Problem requirements:
Copy from the first line below down to and including the line with "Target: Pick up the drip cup". Skip the pictures.

Data lines:

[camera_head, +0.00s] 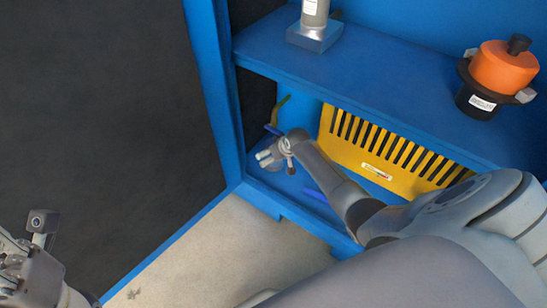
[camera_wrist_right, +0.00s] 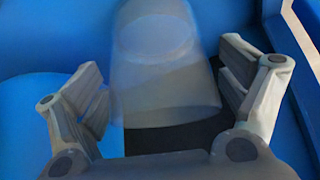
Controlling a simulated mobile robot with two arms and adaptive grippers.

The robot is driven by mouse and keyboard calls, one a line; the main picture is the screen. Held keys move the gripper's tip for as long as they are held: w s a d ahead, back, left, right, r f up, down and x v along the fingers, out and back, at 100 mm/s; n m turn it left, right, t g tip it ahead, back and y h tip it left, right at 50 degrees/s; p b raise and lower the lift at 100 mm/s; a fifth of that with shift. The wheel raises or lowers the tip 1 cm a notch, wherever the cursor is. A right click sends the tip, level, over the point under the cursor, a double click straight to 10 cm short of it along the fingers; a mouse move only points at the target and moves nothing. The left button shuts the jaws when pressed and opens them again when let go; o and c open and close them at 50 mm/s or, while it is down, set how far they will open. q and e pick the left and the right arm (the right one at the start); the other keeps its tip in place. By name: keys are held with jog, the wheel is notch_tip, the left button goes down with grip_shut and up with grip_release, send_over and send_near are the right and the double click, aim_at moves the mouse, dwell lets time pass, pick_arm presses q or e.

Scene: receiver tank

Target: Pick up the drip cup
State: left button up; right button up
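The drip cup (camera_wrist_right: 165,75) is a translucent grey cup in the middle of the right wrist view, wider at its near end. My right gripper (camera_wrist_right: 165,80) is open, with one finger on each side of the cup and little gap; I cannot tell whether they touch it. In the head view my right gripper (camera_head: 274,157) reaches into the lower bay of the blue frame, and the cup is hard to make out there. My left gripper (camera_head: 12,262) is at the bottom left, partly cut off, away from the frame.
A blue shelf (camera_head: 370,75) hangs above the right gripper. It bears a grey fitting (camera_head: 314,28) and an orange-and-black device (camera_head: 502,68). A yellow slotted panel (camera_head: 385,150) stands behind my right arm. A blue post (camera_head: 215,90) is left of the gripper. Bare floor (camera_head: 235,250) lies in front.

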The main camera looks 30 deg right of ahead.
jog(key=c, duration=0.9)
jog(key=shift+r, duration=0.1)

Correct output:
[camera_head, +0.00s] 
[camera_wrist_right, +0.00s] 
Controlling a simulated mobile robot with two arms and adaptive grippers.

The robot is driven by mouse and keyboard calls, one a line; the main picture is the screen. Held keys move the gripper's tip for as long as they are held: w s a d ahead, back, left, right, r f up, down and x v along the fingers, out and back, at 100 mm/s; n m turn it left, right, t g tip it ahead, back and y h tip it left, right at 50 degrees/s; p b raise and lower the lift at 100 mm/s; a fifth of that with shift. The wheel raises or lowers the tip 1 cm a notch, wherever the cursor is. A right click sends the tip, level, over the point under the cursor, a double click straight to 10 cm short of it along the fingers; a mouse move only points at the target and moves nothing. The left button shuts the jaws when pressed and opens them again when let go; o and c open and close them at 50 mm/s or, while it is down, set how far they will open. q and e pick the left and the right arm (the right one at the start); the other keeps its tip in place. By name: keys are held with jog, the wheel is notch_tip, the left button goes down with grip_shut and up with grip_release, send_over and send_near are the right and the double click, aim_at moves the mouse, dwell lets time pass, pick_arm presses q or e.

Scene: receiver tank

Target: Pick up the drip cup

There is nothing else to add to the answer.